_Prompt_
Extract every line that includes the string "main".
** Begin Dataset extract **
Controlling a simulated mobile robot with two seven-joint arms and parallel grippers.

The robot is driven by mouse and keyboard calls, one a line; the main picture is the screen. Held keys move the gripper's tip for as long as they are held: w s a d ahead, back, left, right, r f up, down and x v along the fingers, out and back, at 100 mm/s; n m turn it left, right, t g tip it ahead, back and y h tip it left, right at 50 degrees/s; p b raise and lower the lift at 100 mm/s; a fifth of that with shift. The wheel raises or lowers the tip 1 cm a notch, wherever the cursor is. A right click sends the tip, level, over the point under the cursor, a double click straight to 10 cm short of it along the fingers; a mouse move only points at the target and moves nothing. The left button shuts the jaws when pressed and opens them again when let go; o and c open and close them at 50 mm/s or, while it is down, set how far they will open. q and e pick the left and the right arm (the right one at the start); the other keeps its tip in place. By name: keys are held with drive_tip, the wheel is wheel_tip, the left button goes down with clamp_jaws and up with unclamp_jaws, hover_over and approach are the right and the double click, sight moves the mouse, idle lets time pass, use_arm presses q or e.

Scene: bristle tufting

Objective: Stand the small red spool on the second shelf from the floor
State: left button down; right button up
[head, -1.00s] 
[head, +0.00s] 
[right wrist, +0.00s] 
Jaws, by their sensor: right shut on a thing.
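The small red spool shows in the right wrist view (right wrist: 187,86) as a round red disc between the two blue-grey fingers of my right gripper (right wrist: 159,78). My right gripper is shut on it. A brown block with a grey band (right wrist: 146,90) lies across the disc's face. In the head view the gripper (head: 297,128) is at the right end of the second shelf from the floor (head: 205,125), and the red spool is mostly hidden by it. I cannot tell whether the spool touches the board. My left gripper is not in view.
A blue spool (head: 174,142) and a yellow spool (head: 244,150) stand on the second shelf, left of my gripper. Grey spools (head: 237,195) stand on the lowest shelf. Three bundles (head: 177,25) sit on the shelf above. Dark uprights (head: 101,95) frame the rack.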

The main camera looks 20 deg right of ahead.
** End Dataset extract **
_Task answer_
The robot is driven by mouse and keyboard calls, one a line; the main picture is the screen. Held keys move the gripper's tip for as long as they are held: w s a d ahead, back, left, right, r f up, down and x v along the fingers, out and back, at 100 mm/s; n m turn it left, right, t g tip it ahead, back and y h tip it left, right at 50 degrees/s; p b raise and lower the lift at 100 mm/s; a fifth of that with shift. The wheel raises or lowers the tip 1 cm a notch, wherever the cursor is. A right click sends the tip, level, over the point under the cursor, a double click straight to 10 cm short of it along the fingers; a mouse move only points at the target and moves nothing. The left button shuts the jaws when pressed and opens them again when let go; o and c open and close them at 50 mm/s or, while it is down, set how far they will open. q and e pick the left and the right arm (the right one at the start); the other keeps its tip in place. By name: keys are held with drive_tip, the wheel is wheel_tip, the left button goes down with clamp_jaws and up with unclamp_jaws, hover_over and approach are the right and the double click, sight moves the mouse, idle lets time pass, use_arm presses q or e.
The main camera looks 20 deg right of ahead.

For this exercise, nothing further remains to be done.